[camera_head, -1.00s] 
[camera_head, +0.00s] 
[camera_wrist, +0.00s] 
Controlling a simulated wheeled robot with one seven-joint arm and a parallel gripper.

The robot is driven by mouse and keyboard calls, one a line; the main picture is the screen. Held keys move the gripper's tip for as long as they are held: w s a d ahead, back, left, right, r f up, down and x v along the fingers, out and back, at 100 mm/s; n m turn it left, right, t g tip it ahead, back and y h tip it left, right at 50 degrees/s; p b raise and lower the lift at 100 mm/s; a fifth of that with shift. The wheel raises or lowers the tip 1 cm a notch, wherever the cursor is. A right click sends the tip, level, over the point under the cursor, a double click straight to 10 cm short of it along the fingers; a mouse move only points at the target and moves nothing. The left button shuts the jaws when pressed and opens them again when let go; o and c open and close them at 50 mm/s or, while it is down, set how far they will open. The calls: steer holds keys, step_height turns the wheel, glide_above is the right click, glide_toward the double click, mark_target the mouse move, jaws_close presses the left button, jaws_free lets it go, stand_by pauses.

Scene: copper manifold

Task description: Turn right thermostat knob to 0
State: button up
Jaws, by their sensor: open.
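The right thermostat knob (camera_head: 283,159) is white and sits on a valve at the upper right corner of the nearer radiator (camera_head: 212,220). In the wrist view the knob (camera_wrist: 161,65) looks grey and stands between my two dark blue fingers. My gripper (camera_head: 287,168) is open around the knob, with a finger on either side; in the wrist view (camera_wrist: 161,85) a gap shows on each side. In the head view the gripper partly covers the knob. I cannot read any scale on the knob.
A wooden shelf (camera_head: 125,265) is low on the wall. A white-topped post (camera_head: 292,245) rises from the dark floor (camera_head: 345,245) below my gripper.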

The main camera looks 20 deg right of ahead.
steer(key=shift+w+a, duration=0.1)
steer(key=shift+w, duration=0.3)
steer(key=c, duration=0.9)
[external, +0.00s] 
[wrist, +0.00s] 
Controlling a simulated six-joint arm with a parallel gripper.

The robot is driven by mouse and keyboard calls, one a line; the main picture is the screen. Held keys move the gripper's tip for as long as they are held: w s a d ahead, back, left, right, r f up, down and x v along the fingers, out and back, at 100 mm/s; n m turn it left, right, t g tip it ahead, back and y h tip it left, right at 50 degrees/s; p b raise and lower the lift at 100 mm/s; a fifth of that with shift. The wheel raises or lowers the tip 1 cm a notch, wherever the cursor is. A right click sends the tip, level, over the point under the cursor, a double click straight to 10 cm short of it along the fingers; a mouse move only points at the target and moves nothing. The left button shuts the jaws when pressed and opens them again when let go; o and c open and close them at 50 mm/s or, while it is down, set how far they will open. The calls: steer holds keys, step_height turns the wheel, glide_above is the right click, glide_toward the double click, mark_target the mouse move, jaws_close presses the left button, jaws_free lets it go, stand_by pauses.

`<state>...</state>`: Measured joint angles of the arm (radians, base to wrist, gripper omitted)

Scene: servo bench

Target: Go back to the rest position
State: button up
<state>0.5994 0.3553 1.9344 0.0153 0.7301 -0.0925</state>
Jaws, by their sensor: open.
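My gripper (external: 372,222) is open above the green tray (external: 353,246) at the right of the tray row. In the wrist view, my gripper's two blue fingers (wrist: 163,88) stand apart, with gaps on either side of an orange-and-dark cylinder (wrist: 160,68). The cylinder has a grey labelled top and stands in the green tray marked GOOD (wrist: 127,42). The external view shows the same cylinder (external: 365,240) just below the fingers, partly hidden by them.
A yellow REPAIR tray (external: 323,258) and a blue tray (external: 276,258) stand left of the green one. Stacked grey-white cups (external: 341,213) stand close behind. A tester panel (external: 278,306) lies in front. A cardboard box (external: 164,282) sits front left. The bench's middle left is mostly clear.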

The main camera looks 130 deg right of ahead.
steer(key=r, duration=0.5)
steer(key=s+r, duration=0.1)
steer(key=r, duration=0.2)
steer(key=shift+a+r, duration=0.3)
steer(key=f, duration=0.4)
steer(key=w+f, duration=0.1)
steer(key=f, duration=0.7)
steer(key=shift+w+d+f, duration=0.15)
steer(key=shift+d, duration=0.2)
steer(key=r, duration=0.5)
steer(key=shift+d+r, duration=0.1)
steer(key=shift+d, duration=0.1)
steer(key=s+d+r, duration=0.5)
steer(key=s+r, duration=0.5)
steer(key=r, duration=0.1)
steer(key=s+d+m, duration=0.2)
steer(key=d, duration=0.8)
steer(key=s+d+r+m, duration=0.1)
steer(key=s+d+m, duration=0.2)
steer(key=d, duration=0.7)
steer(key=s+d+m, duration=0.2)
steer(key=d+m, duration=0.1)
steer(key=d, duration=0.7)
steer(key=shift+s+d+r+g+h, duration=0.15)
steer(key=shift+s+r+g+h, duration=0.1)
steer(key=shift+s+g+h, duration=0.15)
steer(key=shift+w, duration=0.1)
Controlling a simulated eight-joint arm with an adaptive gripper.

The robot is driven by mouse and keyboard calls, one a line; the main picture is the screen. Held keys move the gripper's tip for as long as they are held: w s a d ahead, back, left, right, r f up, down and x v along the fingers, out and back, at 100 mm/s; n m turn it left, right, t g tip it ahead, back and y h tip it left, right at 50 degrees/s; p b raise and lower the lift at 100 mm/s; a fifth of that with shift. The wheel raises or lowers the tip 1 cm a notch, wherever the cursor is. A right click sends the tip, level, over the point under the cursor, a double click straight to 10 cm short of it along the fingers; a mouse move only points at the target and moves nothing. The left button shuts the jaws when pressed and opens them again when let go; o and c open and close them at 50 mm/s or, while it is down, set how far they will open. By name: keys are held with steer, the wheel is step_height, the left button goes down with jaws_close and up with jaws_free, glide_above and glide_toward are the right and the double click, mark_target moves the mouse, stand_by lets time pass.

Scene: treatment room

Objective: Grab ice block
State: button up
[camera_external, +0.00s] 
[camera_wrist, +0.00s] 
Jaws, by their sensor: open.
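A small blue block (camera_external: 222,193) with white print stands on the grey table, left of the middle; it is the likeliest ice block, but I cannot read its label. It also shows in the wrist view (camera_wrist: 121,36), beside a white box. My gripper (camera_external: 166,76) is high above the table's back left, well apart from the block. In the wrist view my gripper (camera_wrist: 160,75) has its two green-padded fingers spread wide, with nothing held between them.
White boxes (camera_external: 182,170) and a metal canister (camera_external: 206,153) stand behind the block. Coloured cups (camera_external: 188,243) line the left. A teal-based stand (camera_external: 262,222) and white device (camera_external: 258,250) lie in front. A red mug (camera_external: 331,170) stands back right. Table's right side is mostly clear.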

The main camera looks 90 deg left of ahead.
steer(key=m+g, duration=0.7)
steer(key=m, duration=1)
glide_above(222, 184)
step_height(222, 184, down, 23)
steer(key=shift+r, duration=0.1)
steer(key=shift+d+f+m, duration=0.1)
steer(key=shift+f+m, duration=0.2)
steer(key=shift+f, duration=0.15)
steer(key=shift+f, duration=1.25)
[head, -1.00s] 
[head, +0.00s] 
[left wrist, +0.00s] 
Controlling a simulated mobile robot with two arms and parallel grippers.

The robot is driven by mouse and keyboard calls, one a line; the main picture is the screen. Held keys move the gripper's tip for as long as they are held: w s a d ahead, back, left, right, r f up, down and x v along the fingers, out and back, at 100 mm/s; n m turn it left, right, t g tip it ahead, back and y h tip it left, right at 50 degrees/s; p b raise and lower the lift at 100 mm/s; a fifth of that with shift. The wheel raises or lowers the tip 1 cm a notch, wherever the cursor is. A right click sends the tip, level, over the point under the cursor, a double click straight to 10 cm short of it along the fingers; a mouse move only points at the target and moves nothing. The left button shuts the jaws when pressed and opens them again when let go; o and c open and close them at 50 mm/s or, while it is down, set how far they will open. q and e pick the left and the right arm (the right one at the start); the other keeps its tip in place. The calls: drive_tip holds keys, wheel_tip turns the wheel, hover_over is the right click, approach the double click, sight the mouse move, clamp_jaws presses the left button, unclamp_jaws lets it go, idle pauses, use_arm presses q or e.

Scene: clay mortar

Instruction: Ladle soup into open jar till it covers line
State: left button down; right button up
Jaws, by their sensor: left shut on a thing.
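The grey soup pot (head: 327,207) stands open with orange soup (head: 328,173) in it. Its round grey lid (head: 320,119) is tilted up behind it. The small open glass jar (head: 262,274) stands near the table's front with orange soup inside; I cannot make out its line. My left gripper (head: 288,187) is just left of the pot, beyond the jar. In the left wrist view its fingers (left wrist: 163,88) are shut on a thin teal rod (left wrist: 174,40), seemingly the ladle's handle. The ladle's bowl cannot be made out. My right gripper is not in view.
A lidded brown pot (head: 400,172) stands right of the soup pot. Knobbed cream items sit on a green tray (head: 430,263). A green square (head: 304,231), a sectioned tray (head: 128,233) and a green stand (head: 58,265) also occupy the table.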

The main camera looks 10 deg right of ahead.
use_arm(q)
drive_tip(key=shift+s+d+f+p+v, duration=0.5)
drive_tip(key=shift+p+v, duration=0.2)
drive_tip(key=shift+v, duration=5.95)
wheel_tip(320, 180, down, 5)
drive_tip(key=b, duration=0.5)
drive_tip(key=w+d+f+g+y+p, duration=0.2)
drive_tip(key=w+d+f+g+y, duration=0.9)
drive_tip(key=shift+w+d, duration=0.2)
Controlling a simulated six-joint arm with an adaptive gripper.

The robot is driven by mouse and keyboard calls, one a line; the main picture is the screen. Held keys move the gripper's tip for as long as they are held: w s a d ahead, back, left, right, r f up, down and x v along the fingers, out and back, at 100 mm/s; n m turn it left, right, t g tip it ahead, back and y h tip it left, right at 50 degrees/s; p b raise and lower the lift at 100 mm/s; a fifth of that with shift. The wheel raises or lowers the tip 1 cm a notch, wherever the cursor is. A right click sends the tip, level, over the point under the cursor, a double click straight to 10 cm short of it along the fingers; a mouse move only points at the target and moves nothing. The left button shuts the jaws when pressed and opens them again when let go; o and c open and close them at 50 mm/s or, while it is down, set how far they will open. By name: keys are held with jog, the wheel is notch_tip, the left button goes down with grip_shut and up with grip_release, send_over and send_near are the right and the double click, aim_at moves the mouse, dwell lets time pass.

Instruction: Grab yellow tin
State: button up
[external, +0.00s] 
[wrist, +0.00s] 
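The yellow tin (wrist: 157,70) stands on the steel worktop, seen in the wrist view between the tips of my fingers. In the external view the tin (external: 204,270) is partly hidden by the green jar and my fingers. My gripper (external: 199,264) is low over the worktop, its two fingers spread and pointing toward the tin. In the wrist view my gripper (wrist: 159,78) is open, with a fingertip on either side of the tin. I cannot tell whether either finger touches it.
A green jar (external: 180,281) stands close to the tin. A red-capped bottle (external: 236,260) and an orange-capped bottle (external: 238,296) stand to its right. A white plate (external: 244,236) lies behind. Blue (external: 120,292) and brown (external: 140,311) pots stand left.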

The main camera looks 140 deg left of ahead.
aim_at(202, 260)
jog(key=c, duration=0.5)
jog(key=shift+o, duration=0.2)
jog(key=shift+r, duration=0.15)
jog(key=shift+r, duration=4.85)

━━━━━━━━━━━━━━━━

GOAL OF THE EXERCISE: Report the number of lines in the listing where the string "simulated" appears, and nothing besides.

EXPECTED ANSWER: 5